Juan José Ibarretxe, président du gouvernement régional basque dominé par le PNV (Parti nationaliste basque, considéré comme "modéré") avertissait dès le 31 mai dernier que la mise hors-la-loi de Batasuna donnerait, selon lui, de l'oxygène à l'ETA et compliquerait la pacification de la région. Le dirigeant historique et président du PNV, Xabier Arzalluz, prétend même que l'interdiction de Batasuna risque d'être suivie de poursuites contre ceux qui ne se déclarent pas "constitutionnalistes". (Le PNV n'a jamais approuvé explicitement la Constitution espagnole de 1978, estimant qu'elle limite l'autonomie du Pays basque).

"Nous n'accepterons pas que les principes démocratiques et, plus encore, les principes moraux ne soient pas situés au-dessus de l'idéologie nationaliste" affirmait samedi José Maria Aznar. Il répliquait ainsi tant aux Basques du PNV qu'aux nationalistes modérés au pouvoir en Catalogne. Ces derniers ont choisi, lors des débats parlementaires sur l'interdiction de Batasuna, une abstention critiquée par Madrid.

Quant à l'ETA, elle a, dans un communiqué, menacé de représailles les formations politiques qui contribueraient à l'interdiction de Batasuna. Cette dernière vient d'appeler publiquement à "la résistance à l'Etat espagnol, qui veut détruire non un sigle, mais un peuple". Selon la coalition indépendantiste, le chef de l'exécutif espagnol, José Maria Aznar, subira au Pays basque son "Stalingrad politique".

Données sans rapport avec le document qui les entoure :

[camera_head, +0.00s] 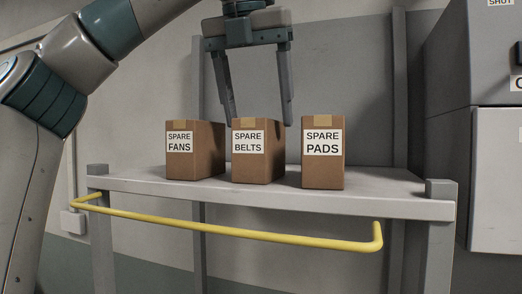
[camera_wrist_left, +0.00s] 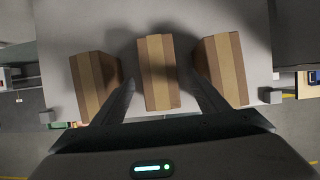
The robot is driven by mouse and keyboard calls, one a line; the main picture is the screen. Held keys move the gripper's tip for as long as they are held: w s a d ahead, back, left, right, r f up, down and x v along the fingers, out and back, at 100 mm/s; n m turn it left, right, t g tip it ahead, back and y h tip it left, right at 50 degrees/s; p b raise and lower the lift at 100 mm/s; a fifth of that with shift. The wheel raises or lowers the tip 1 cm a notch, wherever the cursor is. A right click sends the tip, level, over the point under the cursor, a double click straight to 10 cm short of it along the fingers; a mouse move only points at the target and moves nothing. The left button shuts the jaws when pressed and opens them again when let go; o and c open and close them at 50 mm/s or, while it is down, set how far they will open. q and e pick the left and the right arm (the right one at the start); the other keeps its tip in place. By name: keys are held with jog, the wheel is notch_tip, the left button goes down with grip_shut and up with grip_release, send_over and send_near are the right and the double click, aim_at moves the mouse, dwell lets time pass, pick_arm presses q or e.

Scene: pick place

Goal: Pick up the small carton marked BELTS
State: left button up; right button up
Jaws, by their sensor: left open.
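The small carton marked SPARE BELTS (camera_head: 250,165) stands upright in the middle of a row of three brown cartons on a grey shelf. In the left wrist view the middle carton (camera_wrist_left: 158,75) shows from above, with a tan tape strip along its top. My left gripper (camera_head: 261,122) points down over it, open and empty. Its fingertips are near the height of the carton's top, one to each side in the picture. In the left wrist view the fingers of the gripper (camera_wrist_left: 163,75) lie left and right of the middle carton. I cannot tell whether they touch it.
The SPARE FANS carton (camera_head: 193,160) stands close on the left and the SPARE PADS carton (camera_head: 323,165) on the right, with narrow gaps. The shelf (camera_head: 390,195) has a yellow rail (camera_head: 230,230) along its front. Grey boxes (camera_head: 495,160) stand at the right.

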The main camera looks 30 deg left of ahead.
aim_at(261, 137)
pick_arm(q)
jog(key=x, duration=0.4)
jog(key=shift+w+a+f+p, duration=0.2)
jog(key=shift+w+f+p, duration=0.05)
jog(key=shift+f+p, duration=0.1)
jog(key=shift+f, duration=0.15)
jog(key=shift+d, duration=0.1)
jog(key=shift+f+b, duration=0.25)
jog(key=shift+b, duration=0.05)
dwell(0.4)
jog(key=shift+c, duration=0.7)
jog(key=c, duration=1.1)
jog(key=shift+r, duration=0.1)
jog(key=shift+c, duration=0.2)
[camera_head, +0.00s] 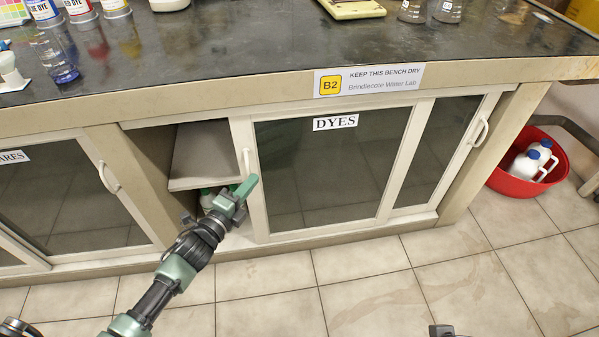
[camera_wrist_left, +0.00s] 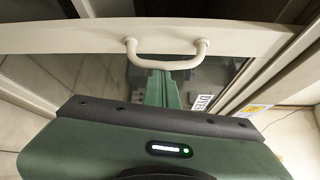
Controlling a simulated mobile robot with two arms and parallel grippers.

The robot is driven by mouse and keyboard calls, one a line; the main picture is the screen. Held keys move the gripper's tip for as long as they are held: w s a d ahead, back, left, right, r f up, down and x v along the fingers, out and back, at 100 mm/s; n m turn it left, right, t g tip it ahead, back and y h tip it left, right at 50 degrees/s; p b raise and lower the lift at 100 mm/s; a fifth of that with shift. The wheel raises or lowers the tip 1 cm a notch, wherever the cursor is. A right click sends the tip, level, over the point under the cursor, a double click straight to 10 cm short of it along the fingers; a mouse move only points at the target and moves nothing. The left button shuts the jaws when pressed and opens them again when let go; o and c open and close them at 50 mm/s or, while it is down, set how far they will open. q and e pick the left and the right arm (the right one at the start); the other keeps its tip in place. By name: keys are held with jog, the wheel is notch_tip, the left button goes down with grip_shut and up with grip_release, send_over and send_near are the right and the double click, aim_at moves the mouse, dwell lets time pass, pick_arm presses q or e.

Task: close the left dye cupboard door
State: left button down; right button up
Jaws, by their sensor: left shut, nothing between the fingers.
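The left dye cupboard door (camera_head: 325,170) is a sliding glass door in a cream frame with a "DYES" sign. It stands slid to the right, with an open gap (camera_head: 205,155) at its left showing a shelf. Its handle (camera_head: 246,162) is on the left frame and also shows in the left wrist view (camera_wrist_left: 166,63). My left gripper (camera_head: 247,184) is shut and empty, its tips at the lower end of the handle. In the left wrist view its fingers (camera_wrist_left: 157,88) lie close by the handle; whether they touch it I cannot tell.
The right dye door (camera_head: 445,145) has its own handle (camera_head: 480,132). Another cupboard door (camera_head: 60,195) is at the left. The bench top (camera_head: 230,45) carries dye bottles and glassware above. A red tub (camera_head: 515,187) with white jugs stands on the floor at right. The tiled floor in front is clear.

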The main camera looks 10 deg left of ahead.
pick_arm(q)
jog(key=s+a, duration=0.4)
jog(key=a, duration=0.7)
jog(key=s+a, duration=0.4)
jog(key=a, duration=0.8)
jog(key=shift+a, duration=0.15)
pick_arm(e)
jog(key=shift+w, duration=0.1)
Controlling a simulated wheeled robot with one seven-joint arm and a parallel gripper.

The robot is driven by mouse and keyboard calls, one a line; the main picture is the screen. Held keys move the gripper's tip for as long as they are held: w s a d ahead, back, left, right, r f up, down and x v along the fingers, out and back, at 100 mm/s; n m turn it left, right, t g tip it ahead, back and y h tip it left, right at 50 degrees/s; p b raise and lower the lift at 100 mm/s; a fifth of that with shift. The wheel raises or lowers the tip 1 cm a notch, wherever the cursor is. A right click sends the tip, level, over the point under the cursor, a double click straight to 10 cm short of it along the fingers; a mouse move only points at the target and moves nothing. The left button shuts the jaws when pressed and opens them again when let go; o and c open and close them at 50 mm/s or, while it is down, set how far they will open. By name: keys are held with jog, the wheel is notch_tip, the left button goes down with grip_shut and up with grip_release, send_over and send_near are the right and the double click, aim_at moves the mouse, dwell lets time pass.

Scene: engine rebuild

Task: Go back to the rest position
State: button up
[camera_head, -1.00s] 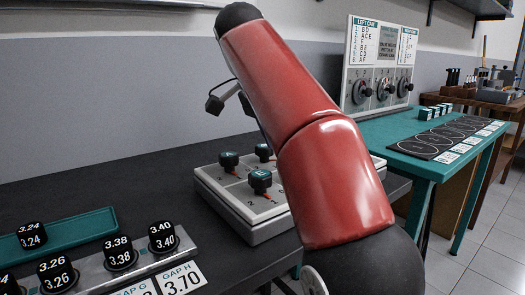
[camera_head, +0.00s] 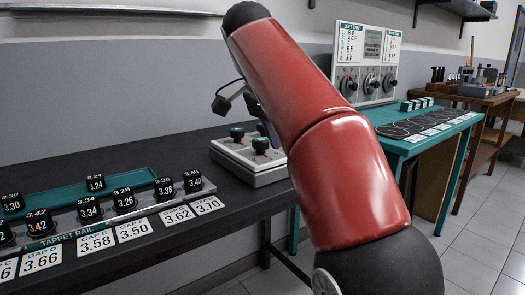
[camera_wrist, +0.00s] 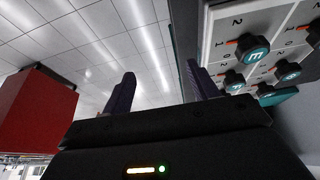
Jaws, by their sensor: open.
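My gripper (camera_wrist: 160,88) shows in the wrist view with its two dark fingers apart and nothing between them. In the head view my red arm reaches up across the middle and hides most of the gripper. The white knob box (camera_head: 262,178) stands on the black bench behind my arm, with dark, teal-topped knobs. In the wrist view the same box (camera_wrist: 222,20) shows at the upper right, beside the right finger, with numbered dials. I cannot tell how far the finger is from it.
The black bench (camera_head: 150,150) holds the tappet rail (camera_head: 150,207) with numbered black tappets, gap cards and a teal tray (camera_head: 70,196) at left. A teal table (camera_head: 405,148) with a dial panel (camera_head: 367,60) stands at right. A wooden bench (camera_head: 485,97) is beyond. The tiled floor (camera_head: 480,220) is clear.

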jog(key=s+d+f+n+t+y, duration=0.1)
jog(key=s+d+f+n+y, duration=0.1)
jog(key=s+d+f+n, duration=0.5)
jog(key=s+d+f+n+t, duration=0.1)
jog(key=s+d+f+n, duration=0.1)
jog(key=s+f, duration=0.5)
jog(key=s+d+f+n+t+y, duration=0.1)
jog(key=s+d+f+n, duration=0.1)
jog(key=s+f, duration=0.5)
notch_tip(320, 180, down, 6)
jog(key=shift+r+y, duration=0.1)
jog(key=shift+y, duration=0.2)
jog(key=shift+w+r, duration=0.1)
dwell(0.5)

Aux dernières élections régionales basques, en mai 2001, Batasuna avait récolté 143.139 voix, soit 10,12% des suffrages exprimés. Ce pourcentage signifiait un recul important de Batasuna par rapport à son score historique de 17,91%, aux élections régionales de 1998.

Batasuna compte par ailleurs 890 conseillers municipaux et contrôle 62 mairies dans les trois provinces basques et en Navarre, région dont les indépendantistes réclament le rattachement au Pays basque.